Il
est 11h du matin. Malgré la pluie torrentielle qui s'est abattue sur ce
bidonville de la gare ferroviaire, connu sous le nom de « douar sbika », dans la commune d'Es-Senia,
et l'inondation de presque toutes les habitations, un enfant âgé de 4 ans est
là au milieu de nulle part, dans sa petite voiture, portant une doudoune, en
train de contempler le monde. En face de lui, une décharge sauvage forme une
montagne et près de cette montagne, la voie ferroviaire laisse passer le train
avec un bruit assourdissant. L'enfant et sa sœur nous sourient lors de notre
passage avec un signe d'au revoir avec la main. D'autres enfants, chaussant des
bottes en plastique, font le va-et-vient, traversant une rue boueuse comme des
soldats.

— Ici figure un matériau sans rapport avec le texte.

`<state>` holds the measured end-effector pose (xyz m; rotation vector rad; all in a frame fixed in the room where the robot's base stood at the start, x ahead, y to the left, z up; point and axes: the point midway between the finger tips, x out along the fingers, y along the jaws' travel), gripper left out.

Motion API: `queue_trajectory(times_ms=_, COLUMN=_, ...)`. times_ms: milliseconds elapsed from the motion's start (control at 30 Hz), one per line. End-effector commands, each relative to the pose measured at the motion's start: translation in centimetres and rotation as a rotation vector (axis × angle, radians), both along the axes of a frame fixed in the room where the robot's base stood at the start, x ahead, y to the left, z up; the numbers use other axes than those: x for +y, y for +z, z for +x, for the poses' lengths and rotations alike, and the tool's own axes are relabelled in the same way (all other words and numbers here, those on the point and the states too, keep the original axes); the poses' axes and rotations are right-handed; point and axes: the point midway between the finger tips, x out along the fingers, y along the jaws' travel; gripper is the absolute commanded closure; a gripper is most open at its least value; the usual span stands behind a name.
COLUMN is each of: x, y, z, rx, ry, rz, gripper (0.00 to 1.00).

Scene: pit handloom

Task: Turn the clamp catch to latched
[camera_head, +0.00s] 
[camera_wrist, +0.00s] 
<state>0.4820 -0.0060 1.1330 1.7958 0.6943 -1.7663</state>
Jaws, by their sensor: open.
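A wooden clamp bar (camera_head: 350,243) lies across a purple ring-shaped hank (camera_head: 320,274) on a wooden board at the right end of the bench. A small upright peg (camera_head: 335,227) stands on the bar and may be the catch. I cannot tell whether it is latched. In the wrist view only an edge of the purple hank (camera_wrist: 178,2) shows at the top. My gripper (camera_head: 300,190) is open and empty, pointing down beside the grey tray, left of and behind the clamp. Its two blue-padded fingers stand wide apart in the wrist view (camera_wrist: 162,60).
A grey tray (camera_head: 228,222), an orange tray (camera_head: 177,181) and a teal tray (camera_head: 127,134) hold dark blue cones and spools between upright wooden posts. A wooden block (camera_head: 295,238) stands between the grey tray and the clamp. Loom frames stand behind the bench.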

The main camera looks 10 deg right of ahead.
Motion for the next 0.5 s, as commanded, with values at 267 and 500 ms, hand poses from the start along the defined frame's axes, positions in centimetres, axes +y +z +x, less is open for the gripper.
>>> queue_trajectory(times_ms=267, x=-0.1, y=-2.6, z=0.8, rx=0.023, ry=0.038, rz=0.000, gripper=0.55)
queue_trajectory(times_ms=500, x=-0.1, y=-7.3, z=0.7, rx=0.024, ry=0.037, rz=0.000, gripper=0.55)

Ils semblent habitués à « ce spectacle ». La pluie et les inondations
de leurs maisons ne leur font plus peur. Au cours de leur passage, ils nous
invitent même à rentrer dans leur maison pour voir le niveau d'eau qui a
atteint les 5 cm et parfois plus. Pour la majorité de ces bambins, la journée a
été déclarée journée sans école et pour cause, les maisons de fortune qu'ils
habitent croulent sous l'eau. Leurs familles ont passé une nuit blanche
flottant sur l'eau. Le lendemain, impossible de se déplacer. Pire, impossible
d'avoir accès, pour certains, à l'intérieur de ces habitations fabriquées en
parpaing et la tôle. L'eau est partout. Les agents de la Protection civile
étaient mobilisés sur place pour pomper l'eau des maisons. Mais tous leurs
efforts partaient en fumée. La pluie continuait de tomber et les gigantesques
flaques d'eau augmentaient en volume. Les habitants affirment qu'ils ont passé
une nuit cauchemardesque à évacuer les eaux à l'aide de moyens de fortune. Le
plus dramatique est la proximité de ce bidonville avec un oued qui, une fois
rempli, déversait directement sur cette zone. Le bruit de la pompe de la
Protection civile, on l'entendait de loin et le tuyau rouge traversait le
bidonville jusqu'à la voie ferrée pour déverser l'eau, mais aucun résultat, le
niveau d'eau n'a pas baissé. Au milieu de ce lac, des femmes et des jeunes
marchaient dans l'eau sans se soucier d'être mouillés. Leur drame était tel que
mouiller des vêtements les laisse indifférents. Ils sont plus préoccupés de
leur situation « tragique » et attendent qu'un responsable daigne se déplacer
jusqu'à leur douar pour leur apporter aide et soutien et surtout pour leur
attribuer des logements décents. « Nous sommes ici depuis plus de 30 ans. Nous
enfants sont nés ici et ont grandi ici. Ils ont maintenant la trentaine et
plus. Nous attendons toujours que l'Etat nous donne un logement, mais en vain»,
crient ces femmes pieds dans l'eau. Une vieille femme nous interpelle:
«Il y a quelques années, le maire nous a promis que nous seront
logés. On était sur le point de déménager quand une décision de dernière minute
annule tout. Et depuis, nous sommes toujours dans ce bidonville ».